Teamgeist in Zeiten von „Social Distancing“

Über längere Zeit im Homeoffice arbeiten zu müssen hinterlässt auch bei der Zusammenarbeit seine Spuren. Teamwork braucht jetzt eine neue Basis, um bleibende Schäden zu vermeiden. 

Nach Informationen des Digitalverbands Bitkom haben in den letzten Wochen neun von zehn Unternehmen der Digitalwirtschaft ihren Angestellten das Homeoffice nahegelegt, zwei Drittel der Firmen haben es sogar angeordnet. Unternehmen in anderen Branchen dürften es – soweit dies möglich ist – nicht viel anders handhaben. Die meisten Arbeitenden werden wohl nach derzeitigem Stand voraussichtlich noch bis Ende des Monats im Homeoffice ausharren müssen.

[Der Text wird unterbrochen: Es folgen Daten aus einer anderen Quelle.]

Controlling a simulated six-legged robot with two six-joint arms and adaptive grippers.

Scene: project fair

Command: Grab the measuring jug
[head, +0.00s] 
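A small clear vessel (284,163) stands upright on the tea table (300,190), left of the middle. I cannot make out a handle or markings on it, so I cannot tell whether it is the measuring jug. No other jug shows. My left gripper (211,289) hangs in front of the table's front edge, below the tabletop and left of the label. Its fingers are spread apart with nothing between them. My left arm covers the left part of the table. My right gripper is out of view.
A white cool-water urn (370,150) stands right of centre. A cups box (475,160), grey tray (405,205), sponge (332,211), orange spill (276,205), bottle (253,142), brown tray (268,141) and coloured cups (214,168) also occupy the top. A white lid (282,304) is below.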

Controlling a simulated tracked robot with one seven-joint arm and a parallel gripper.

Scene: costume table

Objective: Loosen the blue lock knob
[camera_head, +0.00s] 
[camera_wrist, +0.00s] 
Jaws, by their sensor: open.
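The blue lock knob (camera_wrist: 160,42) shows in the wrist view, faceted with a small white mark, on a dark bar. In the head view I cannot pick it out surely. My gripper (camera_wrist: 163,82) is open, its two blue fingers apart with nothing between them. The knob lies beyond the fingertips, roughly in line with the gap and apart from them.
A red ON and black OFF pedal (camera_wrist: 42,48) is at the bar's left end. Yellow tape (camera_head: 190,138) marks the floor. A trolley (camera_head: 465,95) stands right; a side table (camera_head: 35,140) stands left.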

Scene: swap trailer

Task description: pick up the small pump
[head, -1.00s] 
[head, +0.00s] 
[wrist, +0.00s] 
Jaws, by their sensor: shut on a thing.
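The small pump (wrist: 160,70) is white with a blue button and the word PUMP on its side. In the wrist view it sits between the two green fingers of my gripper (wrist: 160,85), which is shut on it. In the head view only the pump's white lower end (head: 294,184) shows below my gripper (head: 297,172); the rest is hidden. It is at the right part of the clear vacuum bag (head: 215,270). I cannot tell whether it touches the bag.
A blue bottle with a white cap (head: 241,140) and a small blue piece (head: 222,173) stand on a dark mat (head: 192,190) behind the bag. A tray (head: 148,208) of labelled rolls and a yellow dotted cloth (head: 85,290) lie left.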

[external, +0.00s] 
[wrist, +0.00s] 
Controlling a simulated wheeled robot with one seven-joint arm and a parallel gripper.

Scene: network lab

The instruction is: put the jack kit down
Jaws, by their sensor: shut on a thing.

Bis dahin könnte sich aber aus „Social Distancing“ genau das ergeben, was dieser Begriff gerade nicht ausdrücken will, nämlich soziale Distanz. 

Gemeinsame Arbeit ist das Öl, das den Motor Ihres Teams schmiert.

Soziale Distanz kann negative Auswirkungen auf die Zusammenarbeit innerhalb der Unternehmen haben. Das angeordnete Arbeiten im Homeoffice über längere Zeiträume hinweg, die ausschließlich über digitale Medien mögliche Zusammenarbeit und das Führen virtueller Teams dürften für die meisten Arbeitenden ungewohnt sein. Abgesehen davon, dass digitale Zusammenarbeit eigene Regeln hat, fordert sie auch auf der menschlichen Ebene von allen Beteiligten eine größere Anstrengung, um den Teamgeist aufrecht zu erhalten.

Gesicht zeigen!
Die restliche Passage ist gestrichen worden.